Combining food with tourism by creating an awareness of the local food in a specific region is a strategy to build a tourism experience and establish a destination brand. As described by Richards (2012), food routes and trails are becoming popular marketing initiative at tourist destinations to brand itself. Choosing the right marketing initiatives through relevant advertising and promotional materials including conventional (i.e. brochures, poster, and travel guides) and contemporary (i.e. television, radio, websites, and social medias) is important to communicate implicit and explicit ideas about local food (Dieck, Fountoulaki, & Jung, 2018; Horng & Tsai, 2012; Jalis, 2016; Okumus, Okumus, & McKercher, 2007). Such marketing efforts, however, require a comprehensive planning, particularly when involving various tourism stakeholders as part of the whole marketing and branding process (Jalis, 2016; Okumus & Cetin, 2018; Tsia & Wang, 2017). Further discussion between tourism stakeholders including local authorities and marketers on the sort of tourism product information is necessary before committing to final decisions, in the form of strategic marketing plans. Not only that, deeper understanding on local food integration into tourism marketing strategies could be clearly understood especially on its roles to brand a place/region and establish tourism identity.

Prior exploring on the symbiotic relationship between local food and tourism, it is crucial to have some ideas on the concept of local food and a place/region identity. Local food refers to meals or dishes that are locally produced based on availability of ingredients, geographical location, cooking methods, and cultural as well as religious differences of a particular tourist destination (Civitello, 2011; Higman, 2011; Jalis, 2016). Local food is believed to be capable of conveying deeply rooted meanings and specific concepts that reflect the special characteristics of a geographic area (Lin, Pearson & Cai, 2011). One example is provided by an article written by Hashimoto and Telfer (2006). They found that the most effective way to sell Canada’s culinary tourism was through distinct culture attributes. Defining national identity based on a singular culture has been contested by modern theorists because of the movement among today’s people and the migration of significant numbers of people (Hashimoto & Telfer, 2006). To sociologists, the term culture that has been used as a reference to social identity has become a political issue due to rivalry between tourist destinations (Burns & Novelli, 2006). This forces tourism authorities to adopt strategies that are more complex or based on consumer demands and trends (Henderson, 2016; Horng & Tsai, 2012). Nevertheless, both societal and national characteristics provide a significant contribution in tourist destination identities construction.

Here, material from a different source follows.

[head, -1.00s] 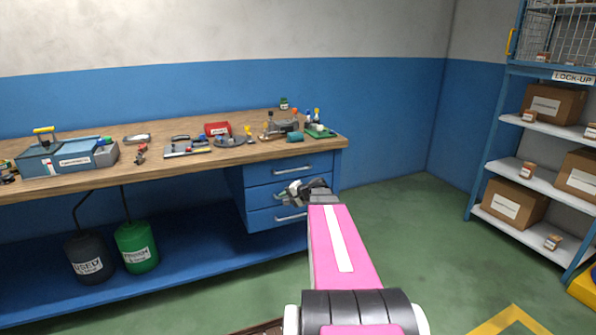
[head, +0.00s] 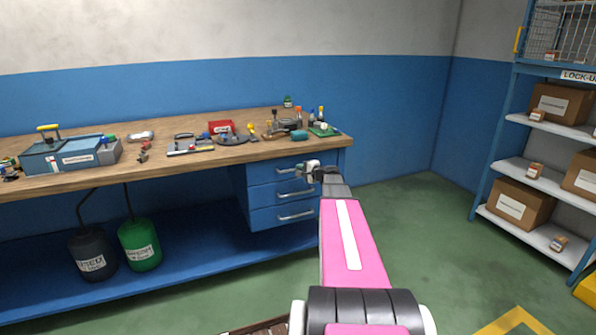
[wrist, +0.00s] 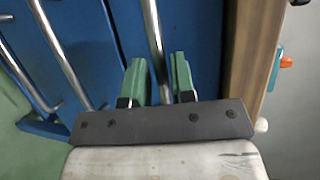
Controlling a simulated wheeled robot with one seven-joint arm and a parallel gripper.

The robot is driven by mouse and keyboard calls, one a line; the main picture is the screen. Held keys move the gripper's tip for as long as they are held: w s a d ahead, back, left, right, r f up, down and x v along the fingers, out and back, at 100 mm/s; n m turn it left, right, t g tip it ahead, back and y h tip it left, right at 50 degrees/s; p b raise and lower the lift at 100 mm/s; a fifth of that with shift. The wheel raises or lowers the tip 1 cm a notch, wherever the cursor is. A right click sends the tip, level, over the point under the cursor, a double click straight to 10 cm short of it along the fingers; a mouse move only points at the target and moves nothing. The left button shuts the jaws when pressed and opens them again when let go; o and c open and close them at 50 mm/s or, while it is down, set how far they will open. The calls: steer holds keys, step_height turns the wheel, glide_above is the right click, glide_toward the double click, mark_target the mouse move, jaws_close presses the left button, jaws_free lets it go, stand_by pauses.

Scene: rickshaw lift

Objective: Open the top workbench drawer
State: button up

The most common way of highlighting a destination’s identity is to have a clear tourism theme such as cultural and heritage tourism (e.g., Scotland), natural and adventure tourism (e.g., New Zealand), sport tourism (e.g., Abu Dhabi, UAE) and food and wine tourism (e.g., Australia). A book edited by White and Frew (2011) focuses on how cultural tourism, events and celebrations contribute to tourist destination identity. The three themes identified within these activities are: i) identity and image – based on social, cultural and geographical background, ii) culture and community – based on specific strengths and interests, and iii) heritage and history – based on historical stories and sites of building the nation (White & Frew, 2011). In recent years, many tourist destinations have positioned themselves based on their particular characteristics as well as improving their image and identity by organizing campaigns, big events and festivals (Hsu, Killion, Brown, & Gross, 2011). Examples include the ‘Year of Gastronomy’ in Hungary and regional food festival such as the ‘Taste of Melbourne’ in Australia.

Key Terms in this Chapter

Destination Marketing: Marketing a tourist destination with a purpose to increase the number of tourists through marketing initiatives such as advertisement, events, and activities.

Tourist Destination: A place or area where a collection of tourism related products and attractions are offered which deliver a tourism experience for individuals or groups traveling away from their home or place.

Branding: Name, logo, or any form of mark/symbol that denote an idea of tourism experiences of a particular tourist destination. Branding is used to identify and differentiate from one tourist destination to another.

Marketing Initiatives: Various forms of tourism marketing efforts and tools that have been employed to promote a tourist destination.

Tourism Stakeholder: Any individual or group such as tourism professionals, public authorities, as well as the press and other media who can influent the tourism industry and activities at a particular tourist destination.

Identity: Values of a particular tourist destination that present in the mind of every tourist resulting from marketing and branding initiatives by tourism stakeholders.